**Provided information:**
'''

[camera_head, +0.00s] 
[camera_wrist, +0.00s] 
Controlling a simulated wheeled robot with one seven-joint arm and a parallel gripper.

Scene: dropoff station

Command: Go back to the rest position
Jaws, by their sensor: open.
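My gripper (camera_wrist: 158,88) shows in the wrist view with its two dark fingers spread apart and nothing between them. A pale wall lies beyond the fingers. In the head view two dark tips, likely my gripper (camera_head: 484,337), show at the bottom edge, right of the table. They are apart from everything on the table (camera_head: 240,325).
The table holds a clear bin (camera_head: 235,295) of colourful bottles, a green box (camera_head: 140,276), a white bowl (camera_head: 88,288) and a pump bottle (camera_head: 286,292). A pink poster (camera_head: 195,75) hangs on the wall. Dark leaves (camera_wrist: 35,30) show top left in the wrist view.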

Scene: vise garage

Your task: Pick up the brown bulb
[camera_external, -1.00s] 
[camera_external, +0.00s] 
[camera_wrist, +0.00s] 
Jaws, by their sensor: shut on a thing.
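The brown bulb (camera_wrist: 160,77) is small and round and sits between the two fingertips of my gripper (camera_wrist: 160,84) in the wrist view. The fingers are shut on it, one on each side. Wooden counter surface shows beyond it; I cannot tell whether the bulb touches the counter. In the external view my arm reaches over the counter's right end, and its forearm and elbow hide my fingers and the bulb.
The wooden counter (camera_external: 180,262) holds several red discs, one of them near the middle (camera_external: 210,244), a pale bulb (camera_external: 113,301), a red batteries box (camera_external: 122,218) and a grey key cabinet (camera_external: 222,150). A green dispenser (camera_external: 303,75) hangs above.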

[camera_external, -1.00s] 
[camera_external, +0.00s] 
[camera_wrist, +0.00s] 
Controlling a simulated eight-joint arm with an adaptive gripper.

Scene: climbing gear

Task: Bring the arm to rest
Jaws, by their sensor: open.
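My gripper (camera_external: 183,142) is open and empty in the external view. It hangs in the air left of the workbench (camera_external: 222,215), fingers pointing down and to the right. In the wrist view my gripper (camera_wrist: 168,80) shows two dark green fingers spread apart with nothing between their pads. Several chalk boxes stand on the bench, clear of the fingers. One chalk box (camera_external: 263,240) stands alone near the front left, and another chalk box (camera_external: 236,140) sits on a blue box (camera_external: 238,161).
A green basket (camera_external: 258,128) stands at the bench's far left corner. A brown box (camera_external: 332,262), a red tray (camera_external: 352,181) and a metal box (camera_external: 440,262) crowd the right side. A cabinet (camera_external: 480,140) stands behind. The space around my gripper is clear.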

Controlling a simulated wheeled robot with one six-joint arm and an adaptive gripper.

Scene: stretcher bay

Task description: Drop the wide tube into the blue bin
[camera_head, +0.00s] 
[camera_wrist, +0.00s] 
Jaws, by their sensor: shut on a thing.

'''

Write out the whole listing again. Match it word for word.

[camera_head, +0.00s] 
[camera_wrist, +0.00s] 
Controlling a simulated wheeled robot with one seven-joint arm and a parallel gripper.

Scene: dropoff station

Command: Go back to the rest position
Jaws, by their sensor: open.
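My gripper (camera_wrist: 158,88) shows in the wrist view with its two dark fingers spread apart and nothing between them. A pale wall lies beyond the fingers. In the head view two dark tips, likely my gripper (camera_head: 484,337), show at the bottom edge, right of the table. They are apart from everything on the table (camera_head: 240,325).
The table holds a clear bin (camera_head: 235,295) of colourful bottles, a green box (camera_head: 140,276), a white bowl (camera_head: 88,288) and a pump bottle (camera_head: 286,292). A pink poster (camera_head: 195,75) hangs on the wall. Dark leaves (camera_wrist: 35,30) show top left in the wrist view.

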Scene: vise garage

Your task: Pick up the brown bulb
[camera_external, -1.00s] 
[camera_external, +0.00s] 
[camera_wrist, +0.00s] 
Jaws, by their sensor: shut on a thing.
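The brown bulb (camera_wrist: 160,77) is small and round and sits between the two fingertips of my gripper (camera_wrist: 160,84) in the wrist view. The fingers are shut on it, one on each side. Wooden counter surface shows beyond it; I cannot tell whether the bulb touches the counter. In the external view my arm reaches over the counter's right end, and its forearm and elbow hide my fingers and the bulb.
The wooden counter (camera_external: 180,262) holds several red discs, one of them near the middle (camera_external: 210,244), a pale bulb (camera_external: 113,301), a red batteries box (camera_external: 122,218) and a grey key cabinet (camera_external: 222,150). A green dispenser (camera_external: 303,75) hangs above.

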[camera_external, -1.00s] 
[camera_external, +0.00s] 
[camera_wrist, +0.00s] 
Controlling a simulated eight-joint arm with an adaptive gripper.

Scene: climbing gear

Task: Bring the arm to rest
Jaws, by their sensor: open.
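My gripper (camera_external: 183,142) is open and empty in the external view. It hangs in the air left of the workbench (camera_external: 222,215), fingers pointing down and to the right. In the wrist view my gripper (camera_wrist: 168,80) shows two dark green fingers spread apart with nothing between their pads. Several chalk boxes stand on the bench, clear of the fingers. One chalk box (camera_external: 263,240) stands alone near the front left, and another chalk box (camera_external: 236,140) sits on a blue box (camera_external: 238,161).
A green basket (camera_external: 258,128) stands at the bench's far left corner. A brown box (camera_external: 332,262), a red tray (camera_external: 352,181) and a metal box (camera_external: 440,262) crowd the right side. A cabinet (camera_external: 480,140) stands behind. The space around my gripper is clear.

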Controlling a simulated wheeled robot with one six-joint arm and an adaptive gripper.

Scene: stretcher bay

Task description: Drop the wide tube into the blue bin
[camera_head, +0.00s] 
[camera_wrist, +0.00s] 
Jaws, by their sensor: shut on a thing.

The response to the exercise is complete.